What has led us to the point of almost being drowned in data?
There are so many sources that capture data, quite a lot of willingness and even enthusiasm to capture it. Also, the varying means of technology (e.g. cheap cloud storage) available to store and access data – but this often means less control, less of an overview and not much of a strategy to actually ‘activate’ that data.
The impact of this ‘grey’ data on business is a significant gap between a business’s expectations of data being a core asset versus the inability to access it, navigate it, explore it, analyse it, share it with other businesses and – more than anything else – make it in the right, activated way available throughout the organization.
What kind of data ends up submerged?
Realtime data (also from IoT), external data sources, local business unit data, and unstructured data.
Do we know the hidden value of the data that lies submerged in these data lakes?

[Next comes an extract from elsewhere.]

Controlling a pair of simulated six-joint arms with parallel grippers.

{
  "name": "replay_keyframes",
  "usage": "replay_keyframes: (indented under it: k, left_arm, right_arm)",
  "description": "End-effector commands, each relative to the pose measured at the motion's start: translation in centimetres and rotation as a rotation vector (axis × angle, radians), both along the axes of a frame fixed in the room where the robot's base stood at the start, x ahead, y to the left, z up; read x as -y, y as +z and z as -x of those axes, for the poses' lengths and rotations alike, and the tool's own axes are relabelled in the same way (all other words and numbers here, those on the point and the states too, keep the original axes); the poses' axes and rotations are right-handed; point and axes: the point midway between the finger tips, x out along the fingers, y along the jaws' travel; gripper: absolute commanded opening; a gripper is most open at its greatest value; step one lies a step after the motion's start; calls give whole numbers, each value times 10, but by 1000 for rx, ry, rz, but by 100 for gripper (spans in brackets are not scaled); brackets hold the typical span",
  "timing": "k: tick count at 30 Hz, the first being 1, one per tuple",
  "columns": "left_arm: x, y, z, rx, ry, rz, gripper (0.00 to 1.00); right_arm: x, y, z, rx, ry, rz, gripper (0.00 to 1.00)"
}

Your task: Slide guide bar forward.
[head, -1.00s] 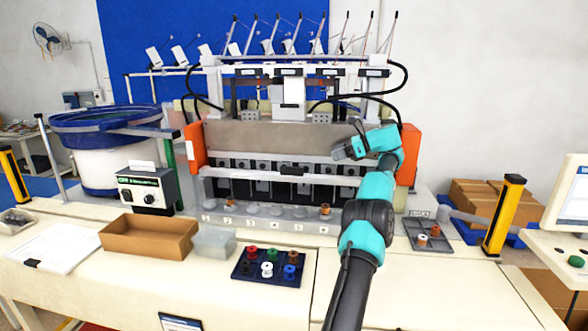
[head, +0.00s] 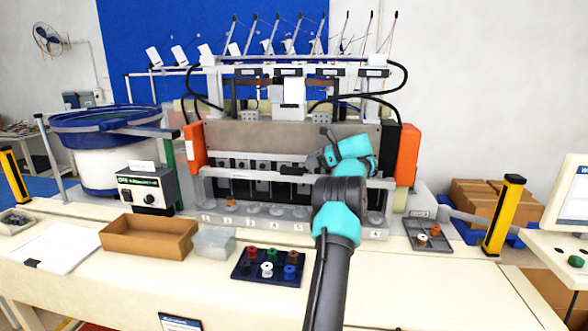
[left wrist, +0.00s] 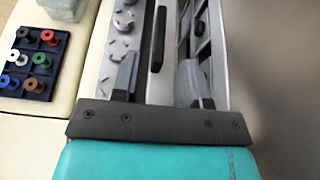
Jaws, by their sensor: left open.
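The guide bar (head: 345,178) is a long light-metal rail across the front of the machine, with a short black handle (head: 292,170) near its middle. In the left wrist view, the black handle (left wrist: 158,38) stands between the lines of my two fingers. My left gripper (head: 324,149) is above and to the right of the handle in the head view. Its fingers are open and empty in the left wrist view (left wrist: 159,62). I cannot tell whether a finger touches the bar. My left forearm hides part of the bar's right side. My right gripper is out of view.
A dark tray of coloured spools (head: 268,267), a clear bin (head: 214,241) and a cardboard box (head: 149,238) stand on the table in front. A grey divided tray (head: 428,236) is at right. Orange end plates (head: 406,155) flank the machine.

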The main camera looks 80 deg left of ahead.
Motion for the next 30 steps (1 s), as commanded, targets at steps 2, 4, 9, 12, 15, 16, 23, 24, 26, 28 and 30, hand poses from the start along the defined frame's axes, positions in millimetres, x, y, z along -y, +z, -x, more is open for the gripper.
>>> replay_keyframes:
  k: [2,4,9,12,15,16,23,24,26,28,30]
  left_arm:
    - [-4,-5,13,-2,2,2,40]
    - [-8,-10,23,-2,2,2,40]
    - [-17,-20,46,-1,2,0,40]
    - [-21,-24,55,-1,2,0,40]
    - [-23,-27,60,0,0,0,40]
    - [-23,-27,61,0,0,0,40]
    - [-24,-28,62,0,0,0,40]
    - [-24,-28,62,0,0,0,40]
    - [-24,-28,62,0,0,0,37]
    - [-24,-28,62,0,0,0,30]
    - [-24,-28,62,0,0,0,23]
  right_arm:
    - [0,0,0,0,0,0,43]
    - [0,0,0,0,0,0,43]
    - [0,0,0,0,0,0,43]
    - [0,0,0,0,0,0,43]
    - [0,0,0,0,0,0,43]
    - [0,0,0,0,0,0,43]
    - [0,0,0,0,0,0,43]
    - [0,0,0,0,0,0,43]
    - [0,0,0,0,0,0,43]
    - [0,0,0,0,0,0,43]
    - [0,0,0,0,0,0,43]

It’s already difficult enough to value the data that we do have available and visible, let alone what is hidden or difficult to access.
What role does the structure of an organisation – or the risk of siloes – have?
A data landscape should – just like applications – be an effective mirror (even ‘digital twin’ of the actual organization. It could also reflect the aspired organizational structure, as a way for the business to transform towards it. So data silos are not necessarily bad, if that properly reflects an effectively operating organization. But in any case, too much of a divide between the data architecture (e.g. very centralized) and the actual organization (e.g. very distributed) is bound to create unmanageable problems.
What impact does this have on business performance, agility and decision-making?
We depend so much on data that it needs to be activated as close as possible to the actual business operations (or literally right in the middle of it) – in order to improve decision-making and create data-powered performance improvement. The closer data is activated near the business, the more agility this typically will bring.
How should business better structure their data architecture?
Again, one must first find a proper balance between the current organizational dynamics, the aspired ‘to be‘ situation and the architecture of the data landscape. They need to be aligned, albeit likely as art of an ongoing transformation. In general, data should be activated closer – or within – the business and the data architecture should reflect and enable this ambition. Also, a lot of ‘grey’ unexplored data is not only at the ‘edges’ of business (e.g. in the field, or in devices), but is also outside the organization. Every modern data architecture hence should enable the open collaboration with other businesses – as in an agile, federative data supply chain.
Are any cultural changes required within the business?
The closer data is activated near the business, the more data-savvy businesspeople need to become: everybody needs to be a bit of a data scientist, a bit of a data engineer, a bit of a data storyteller. It’s furthermore fair to say that strong centralization of data and its management is not the typical way to transform right now, which also puts central IT / Data units on the spot in terms of the necessity to change its culture. Also, the ability to truly treat data as an asset – just like any other key corporate asset – needs to be built up, e.g. in terms of valuating data and its ownership. If only companies would treat data with the same passion (or scrutiny) as they treat finance, people or their physical assets, they would be well on their way not to drown in data.